**Problem description:** Return each entry exactly, with none missing.

Part of a data file

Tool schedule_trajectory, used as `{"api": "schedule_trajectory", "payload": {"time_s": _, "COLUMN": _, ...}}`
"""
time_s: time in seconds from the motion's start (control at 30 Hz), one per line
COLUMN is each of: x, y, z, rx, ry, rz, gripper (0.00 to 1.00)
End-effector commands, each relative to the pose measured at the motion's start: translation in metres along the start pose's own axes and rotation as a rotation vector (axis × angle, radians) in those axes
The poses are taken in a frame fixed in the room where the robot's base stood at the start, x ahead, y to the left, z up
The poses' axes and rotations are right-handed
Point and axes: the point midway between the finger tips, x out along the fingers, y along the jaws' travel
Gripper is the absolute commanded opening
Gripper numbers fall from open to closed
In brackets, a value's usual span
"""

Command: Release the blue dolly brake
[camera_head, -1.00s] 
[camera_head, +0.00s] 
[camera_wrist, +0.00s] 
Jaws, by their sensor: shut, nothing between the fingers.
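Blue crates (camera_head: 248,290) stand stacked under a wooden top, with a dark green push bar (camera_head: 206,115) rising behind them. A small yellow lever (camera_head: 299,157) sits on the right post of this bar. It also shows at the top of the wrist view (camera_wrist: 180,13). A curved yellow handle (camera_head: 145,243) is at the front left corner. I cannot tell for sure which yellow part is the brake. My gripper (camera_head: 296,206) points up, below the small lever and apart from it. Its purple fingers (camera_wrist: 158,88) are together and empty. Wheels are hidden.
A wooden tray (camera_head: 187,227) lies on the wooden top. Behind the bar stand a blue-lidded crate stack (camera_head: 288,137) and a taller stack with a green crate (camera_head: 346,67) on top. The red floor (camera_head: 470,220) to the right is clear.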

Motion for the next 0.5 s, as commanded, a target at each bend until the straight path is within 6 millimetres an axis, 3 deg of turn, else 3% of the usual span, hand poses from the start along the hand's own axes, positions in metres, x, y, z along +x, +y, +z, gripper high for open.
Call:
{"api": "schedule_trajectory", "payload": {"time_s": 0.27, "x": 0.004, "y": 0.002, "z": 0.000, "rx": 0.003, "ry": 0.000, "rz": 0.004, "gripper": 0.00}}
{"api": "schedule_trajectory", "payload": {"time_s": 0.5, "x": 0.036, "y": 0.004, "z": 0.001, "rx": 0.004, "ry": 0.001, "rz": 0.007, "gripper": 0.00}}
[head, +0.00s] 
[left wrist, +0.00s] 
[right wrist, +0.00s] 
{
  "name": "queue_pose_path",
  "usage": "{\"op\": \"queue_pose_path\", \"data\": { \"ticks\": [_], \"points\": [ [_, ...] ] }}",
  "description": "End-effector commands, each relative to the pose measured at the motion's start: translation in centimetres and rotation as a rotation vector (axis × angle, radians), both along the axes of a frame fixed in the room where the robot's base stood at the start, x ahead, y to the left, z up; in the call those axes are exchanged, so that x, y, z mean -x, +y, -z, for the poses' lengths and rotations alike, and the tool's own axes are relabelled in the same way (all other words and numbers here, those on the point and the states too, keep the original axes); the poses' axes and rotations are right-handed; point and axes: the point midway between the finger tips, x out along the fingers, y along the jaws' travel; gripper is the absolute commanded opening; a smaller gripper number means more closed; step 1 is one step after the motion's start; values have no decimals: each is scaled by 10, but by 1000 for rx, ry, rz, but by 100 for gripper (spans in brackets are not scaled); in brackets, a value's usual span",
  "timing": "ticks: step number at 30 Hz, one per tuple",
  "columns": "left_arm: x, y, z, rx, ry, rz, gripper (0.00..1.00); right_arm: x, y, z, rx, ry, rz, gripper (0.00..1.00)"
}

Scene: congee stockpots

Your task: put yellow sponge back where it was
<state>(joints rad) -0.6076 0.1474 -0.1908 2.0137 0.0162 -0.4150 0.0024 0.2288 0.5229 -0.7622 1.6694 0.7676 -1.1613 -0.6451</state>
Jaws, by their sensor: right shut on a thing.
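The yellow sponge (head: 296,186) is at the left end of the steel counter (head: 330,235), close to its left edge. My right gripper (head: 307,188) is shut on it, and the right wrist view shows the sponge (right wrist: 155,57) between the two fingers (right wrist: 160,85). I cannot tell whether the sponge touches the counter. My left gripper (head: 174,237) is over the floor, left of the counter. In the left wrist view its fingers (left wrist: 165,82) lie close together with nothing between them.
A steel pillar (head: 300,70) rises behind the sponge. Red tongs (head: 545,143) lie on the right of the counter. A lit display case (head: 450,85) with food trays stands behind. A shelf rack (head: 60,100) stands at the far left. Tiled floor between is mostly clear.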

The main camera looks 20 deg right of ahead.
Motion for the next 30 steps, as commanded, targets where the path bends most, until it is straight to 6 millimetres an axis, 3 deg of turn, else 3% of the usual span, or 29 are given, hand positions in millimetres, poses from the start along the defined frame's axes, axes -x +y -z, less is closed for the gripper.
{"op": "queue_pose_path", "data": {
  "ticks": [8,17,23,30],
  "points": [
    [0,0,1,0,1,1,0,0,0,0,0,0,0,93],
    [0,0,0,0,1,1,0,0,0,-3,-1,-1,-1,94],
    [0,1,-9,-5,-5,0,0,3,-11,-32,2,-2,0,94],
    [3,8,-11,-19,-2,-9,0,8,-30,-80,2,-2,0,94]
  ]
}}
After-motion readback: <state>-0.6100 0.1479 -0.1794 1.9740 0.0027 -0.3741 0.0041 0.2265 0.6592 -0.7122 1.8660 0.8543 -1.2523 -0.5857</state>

**Solution to the exercise:**
Tool schedule_trajectory, used as `{"api": "schedule_trajectory", "payload": {"time_s": _, "COLUMN": _, ...}}`
"""
time_s: time in seconds from the motion's start (control at 30 Hz), one per line
COLUMN is each of: x, y, z, rx, ry, rz, gripper (0.00 to 1.00)
End-effector commands, each relative to the pose measured at the motion's start: translation in metres along the start pose's own axes and rotation as a rotation vector (axis × angle, radians) in those axes
The poses are taken in a frame fixed in the room where the robot's base stood at the start, x ahead, y to the left, z up
The poses' axes and rotations are right-handed
Point and axes: the point midway between the finger tips, x out along the fingers, y along the jaws' travel
Gripper is the absolute commanded opening
Gripper numbers fall from open to closed
In brackets, a value's usual span
"""

Command: Release the blue dolly brake
[camera_head, -1.00s] 
[camera_head, +0.00s] 
[camera_wrist, +0.00s] 
Jaws, by their sensor: shut, nothing between the fingers.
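Blue crates (camera_head: 248,290) stand stacked under a wooden top, with a dark green push bar (camera_head: 206,115) rising behind them. A small yellow lever (camera_head: 299,157) sits on the right post of this bar. It also shows at the top of the wrist view (camera_wrist: 180,13). A curved yellow handle (camera_head: 145,243) is at the front left corner. I cannot tell for sure which yellow part is the brake. My gripper (camera_head: 296,206) points up, below the small lever and apart from it. Its purple fingers (camera_wrist: 158,88) are together and empty. Wheels are hidden.
A wooden tray (camera_head: 187,227) lies on the wooden top. Behind the bar stand a blue-lidded crate stack (camera_head: 288,137) and a taller stack with a green crate (camera_head: 346,67) on top. The red floor (camera_head: 470,220) to the right is clear.

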Motion for the next 0.5 s, as commanded, a target at each bend until the straight path is within 6 millimetres an axis, 3 deg of turn, else 3% of the usual span, hand poses from the start along the hand's own axes, positions in metres, x, y, z along +x, +y, +z, gripper high for open.
Call:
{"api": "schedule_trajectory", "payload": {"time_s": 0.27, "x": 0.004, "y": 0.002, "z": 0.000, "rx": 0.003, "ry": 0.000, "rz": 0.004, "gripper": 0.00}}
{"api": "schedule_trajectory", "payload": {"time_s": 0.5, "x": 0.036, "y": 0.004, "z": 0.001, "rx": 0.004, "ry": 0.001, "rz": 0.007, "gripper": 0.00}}
[head, +0.00s] 
[left wrist, +0.00s] 
[right wrist, +0.00s] 
{
  "name": "queue_pose_path",
  "usage": "{\"op\": \"queue_pose_path\", \"data\": { \"ticks\": [_], \"points\": [ [_, ...] ] }}",
  "description": "End-effector commands, each relative to the pose measured at the motion's start: translation in centimetres and rotation as a rotation vector (axis × angle, radians), both along the axes of a frame fixed in the room where the robot's base stood at the start, x ahead, y to the left, z up; in the call those axes are exchanged, so that x, y, z mean -x, +y, -z, for the poses' lengths and rotations alike, and the tool's own axes are relabelled in the same way (all other words and numbers here, those on the point and the states too, keep the original axes); the poses' axes and rotations are right-handed; point and axes: the point midway between the finger tips, x out along the fingers, y along the jaws' travel; gripper is the absolute commanded opening; a smaller gripper number means more closed; step 1 is one step after the motion's start; values have no decimals: each is scaled by 10, but by 1000 for rx, ry, rz, but by 100 for gripper (spans in brackets are not scaled); in brackets, a value's usual span",
  "timing": "ticks: step number at 30 Hz, one per tuple",
  "columns": "left_arm: x, y, z, rx, ry, rz, gripper (0.00..1.00); right_arm: x, y, z, rx, ry, rz, gripper (0.00..1.00)"
}

Scene: congee stockpots

Your task: put yellow sponge back where it was
<state>(joints rad) -0.6076 0.1474 -0.1908 2.0137 0.0162 -0.4150 0.0024 0.2288 0.5229 -0.7622 1.6694 0.7676 -1.1613 -0.6451</state>
Jaws, by their sensor: right shut on a thing.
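The yellow sponge (head: 296,186) is at the left end of the steel counter (head: 330,235), close to its left edge. My right gripper (head: 307,188) is shut on it, and the right wrist view shows the sponge (right wrist: 155,57) between the two fingers (right wrist: 160,85). I cannot tell whether the sponge touches the counter. My left gripper (head: 174,237) is over the floor, left of the counter. In the left wrist view its fingers (left wrist: 165,82) lie close together with nothing between them.
A steel pillar (head: 300,70) rises behind the sponge. Red tongs (head: 545,143) lie on the right of the counter. A lit display case (head: 450,85) with food trays stands behind. A shelf rack (head: 60,100) stands at the far left. Tiled floor between is mostly clear.

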The main camera looks 20 deg right of ahead.
Motion for the next 30 steps, as commanded, targets where the path bends most, until it is straight to 6 millimetres an axis, 3 deg of turn, else 3% of the usual span, or 29 are given, hand positions in millimetres, poses from the start along the defined frame's axes, axes -x +y -z, less is closed for the gripper.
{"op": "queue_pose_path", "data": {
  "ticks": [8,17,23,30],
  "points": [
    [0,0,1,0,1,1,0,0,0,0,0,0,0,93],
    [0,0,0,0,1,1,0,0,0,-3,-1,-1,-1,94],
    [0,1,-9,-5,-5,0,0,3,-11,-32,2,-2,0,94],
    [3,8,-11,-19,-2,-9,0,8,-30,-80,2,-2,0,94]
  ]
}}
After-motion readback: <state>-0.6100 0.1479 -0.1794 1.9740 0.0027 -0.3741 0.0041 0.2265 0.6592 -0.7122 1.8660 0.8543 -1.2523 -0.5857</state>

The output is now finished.